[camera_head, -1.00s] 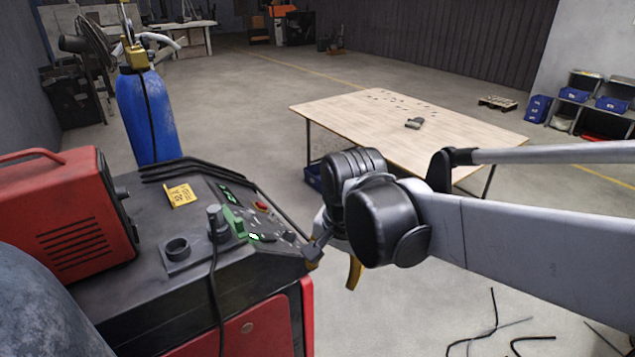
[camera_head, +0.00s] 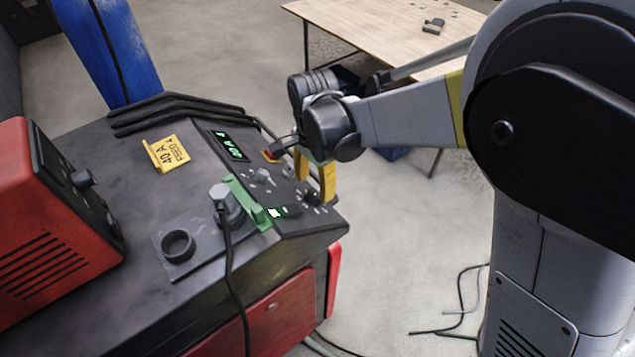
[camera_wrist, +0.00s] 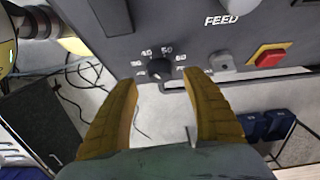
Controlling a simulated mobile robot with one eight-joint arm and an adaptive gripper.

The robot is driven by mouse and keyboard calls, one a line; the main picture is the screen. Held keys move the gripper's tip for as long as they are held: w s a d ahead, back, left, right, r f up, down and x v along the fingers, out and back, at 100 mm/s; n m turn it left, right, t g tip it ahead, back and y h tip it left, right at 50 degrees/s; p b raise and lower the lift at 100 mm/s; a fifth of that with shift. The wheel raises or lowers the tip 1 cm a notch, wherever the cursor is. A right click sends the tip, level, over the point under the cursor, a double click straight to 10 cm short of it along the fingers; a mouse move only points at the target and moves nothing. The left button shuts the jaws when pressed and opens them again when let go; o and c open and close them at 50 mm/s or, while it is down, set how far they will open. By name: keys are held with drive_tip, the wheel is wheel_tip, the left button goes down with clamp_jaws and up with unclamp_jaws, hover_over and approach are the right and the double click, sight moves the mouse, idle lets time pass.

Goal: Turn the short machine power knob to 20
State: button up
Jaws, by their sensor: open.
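A dark round knob (camera_wrist: 159,69) with a printed scale, including 40 and 50, sits on the dark machine panel in the wrist view. It also shows near the panel's front edge in the head view (camera_head: 311,197). Its pointer is too small to read surely. My gripper (camera_wrist: 150,76) has its yellow fingers spread, with the knob between the fingertips in the picture. I cannot tell whether the fingers reach around it; no contact shows. In the head view my gripper (camera_head: 316,178) is close above the panel's right side.
A grey knob (camera_wrist: 222,61) and a red button (camera_wrist: 268,57) sit right of the dark knob. A green bracket (camera_head: 246,203) and a yellow card (camera_head: 167,153) are on the machine top. A red unit (camera_head: 45,240) stands left. A table (camera_head: 385,45) is behind.

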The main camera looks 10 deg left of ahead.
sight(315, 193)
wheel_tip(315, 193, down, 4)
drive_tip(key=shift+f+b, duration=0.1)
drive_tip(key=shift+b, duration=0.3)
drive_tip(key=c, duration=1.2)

=====

Everything from the first line to the line with "State: button up" must be repeated exactly, and nothing else. Leave the pictures out.

[camera_head, -1.00s] 
[camera_head, +0.00s] 
[camera_wrist, +0.00s] 
Controlling a simulated mobile robot with one eight-joint arm and an adaptive gripper.

The robot is driven by mouse and keyboard calls, one a line; the main picture is the screen. Held keys move the gripper's tip for as long as they are held: w s a d ahead, back, left, right, r f up, down and x v along the fingers, out and back, at 100 mm/s; n m turn it left, right, t g tip it ahead, back and y h tip it left, right at 50 degrees/s; p b raise and lower the lift at 100 mm/s; a fifth of that with shift. The wheel raises or lowers the tip 1 cm a notch, wherever the cursor is. A right click sends the tip, level, over the point under the cursor, a double click straight to 10 cm short of it along the fingers; a mouse move only points at the target and moves nothing. The left button shuts the jaws when pressed and opens them again when let go; o and c open and close them at 50 mm/s or, while it is down, set how far they will open. By name: keys are held with drive_tip, the wheel is wheel_tip, the left button goes down with clamp_jaws and up with unclamp_jaws, hover_over and approach are the right and the double click, sight moves the mouse, idle lets time pass.

Goal: Turn the short machine power knob to 20
State: button up

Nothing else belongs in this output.